Task requirements
Set down exactly the lines of the listing below, please, beginning with the first and ending with the line that holds "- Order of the".

* * * * * * *

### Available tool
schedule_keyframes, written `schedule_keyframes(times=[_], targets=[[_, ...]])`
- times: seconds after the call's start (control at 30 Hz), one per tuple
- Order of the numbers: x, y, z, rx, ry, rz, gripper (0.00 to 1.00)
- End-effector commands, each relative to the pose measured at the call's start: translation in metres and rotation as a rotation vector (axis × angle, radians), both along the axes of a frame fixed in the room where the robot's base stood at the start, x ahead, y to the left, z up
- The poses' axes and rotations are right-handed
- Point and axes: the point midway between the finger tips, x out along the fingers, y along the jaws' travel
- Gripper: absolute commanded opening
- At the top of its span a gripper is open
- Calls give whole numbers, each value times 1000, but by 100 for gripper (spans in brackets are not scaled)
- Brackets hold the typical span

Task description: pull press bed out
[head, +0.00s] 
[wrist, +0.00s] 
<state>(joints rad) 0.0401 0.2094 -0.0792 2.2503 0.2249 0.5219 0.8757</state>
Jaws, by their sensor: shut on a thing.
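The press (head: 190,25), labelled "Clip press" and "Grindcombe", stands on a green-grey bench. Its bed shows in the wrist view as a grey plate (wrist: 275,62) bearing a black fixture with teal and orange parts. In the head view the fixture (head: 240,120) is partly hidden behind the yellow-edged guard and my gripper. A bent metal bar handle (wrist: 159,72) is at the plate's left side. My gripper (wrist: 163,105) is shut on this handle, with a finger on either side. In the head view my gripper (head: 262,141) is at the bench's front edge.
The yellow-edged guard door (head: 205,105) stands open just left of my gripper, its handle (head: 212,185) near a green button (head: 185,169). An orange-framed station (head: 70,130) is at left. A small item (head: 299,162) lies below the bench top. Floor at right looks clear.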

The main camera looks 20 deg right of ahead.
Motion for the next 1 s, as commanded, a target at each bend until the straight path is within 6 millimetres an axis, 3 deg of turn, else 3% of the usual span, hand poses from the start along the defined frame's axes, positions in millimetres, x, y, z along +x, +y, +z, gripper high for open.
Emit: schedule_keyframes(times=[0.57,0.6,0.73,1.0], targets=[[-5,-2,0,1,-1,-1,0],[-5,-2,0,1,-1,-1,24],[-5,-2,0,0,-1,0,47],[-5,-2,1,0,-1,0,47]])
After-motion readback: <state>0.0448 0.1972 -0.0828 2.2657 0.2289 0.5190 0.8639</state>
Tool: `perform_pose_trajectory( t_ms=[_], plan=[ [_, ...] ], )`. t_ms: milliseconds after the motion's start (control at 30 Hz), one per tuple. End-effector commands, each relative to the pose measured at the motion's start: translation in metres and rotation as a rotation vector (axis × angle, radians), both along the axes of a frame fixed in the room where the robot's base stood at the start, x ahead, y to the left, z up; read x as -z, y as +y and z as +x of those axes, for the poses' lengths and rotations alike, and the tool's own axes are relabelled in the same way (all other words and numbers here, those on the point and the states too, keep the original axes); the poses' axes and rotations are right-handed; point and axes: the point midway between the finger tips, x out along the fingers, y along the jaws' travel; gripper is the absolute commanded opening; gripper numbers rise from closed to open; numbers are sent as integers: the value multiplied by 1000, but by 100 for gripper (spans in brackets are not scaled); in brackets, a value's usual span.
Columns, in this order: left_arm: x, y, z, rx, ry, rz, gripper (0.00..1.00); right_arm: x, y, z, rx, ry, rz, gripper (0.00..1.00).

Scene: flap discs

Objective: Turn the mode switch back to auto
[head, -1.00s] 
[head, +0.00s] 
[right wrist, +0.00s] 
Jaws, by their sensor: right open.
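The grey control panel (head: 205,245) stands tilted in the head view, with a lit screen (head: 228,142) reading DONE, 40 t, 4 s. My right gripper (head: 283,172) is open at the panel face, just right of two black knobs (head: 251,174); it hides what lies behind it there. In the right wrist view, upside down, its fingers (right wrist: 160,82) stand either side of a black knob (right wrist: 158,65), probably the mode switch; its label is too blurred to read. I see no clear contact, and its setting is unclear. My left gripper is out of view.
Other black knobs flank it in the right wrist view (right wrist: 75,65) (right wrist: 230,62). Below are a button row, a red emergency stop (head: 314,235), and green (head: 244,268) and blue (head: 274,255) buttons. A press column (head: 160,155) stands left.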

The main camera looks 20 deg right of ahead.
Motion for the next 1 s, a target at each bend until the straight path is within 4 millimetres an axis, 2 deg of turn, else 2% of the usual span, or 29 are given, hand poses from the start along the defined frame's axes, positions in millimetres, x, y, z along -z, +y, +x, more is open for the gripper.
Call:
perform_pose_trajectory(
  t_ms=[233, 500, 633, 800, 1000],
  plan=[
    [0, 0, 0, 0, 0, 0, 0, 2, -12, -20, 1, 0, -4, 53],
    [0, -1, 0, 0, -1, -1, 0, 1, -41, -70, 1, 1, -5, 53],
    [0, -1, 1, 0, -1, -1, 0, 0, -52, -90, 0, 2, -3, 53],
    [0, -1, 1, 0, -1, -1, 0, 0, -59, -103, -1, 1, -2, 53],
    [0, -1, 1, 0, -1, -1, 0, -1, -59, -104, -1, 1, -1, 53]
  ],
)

* * * * * * *

Task output
### Available tool
schedule_keyframes, written `schedule_keyframes(times=[_], targets=[[_, ...]])`
- times: seconds after the call's start (control at 30 Hz), one per tuple
- Order of the numbers: x, y, z, rx, ry, rz, gripper (0.00 to 1.00)

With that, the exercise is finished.